[WRITTEN TASK]: Can all of these lines be returned exactly?
------------------------------------------------------------
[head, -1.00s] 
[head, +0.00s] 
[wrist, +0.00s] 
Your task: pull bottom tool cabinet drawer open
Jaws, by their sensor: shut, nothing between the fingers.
------------------------------------------------------------
[ANSWER IN FULL]:
[head, -1.00s] 
[head, +0.00s] 
[wrist, +0.00s] 
Your task: pull bottom tool cabinet drawer open
Jaws, by their sensor: shut, nothing between the fingers.

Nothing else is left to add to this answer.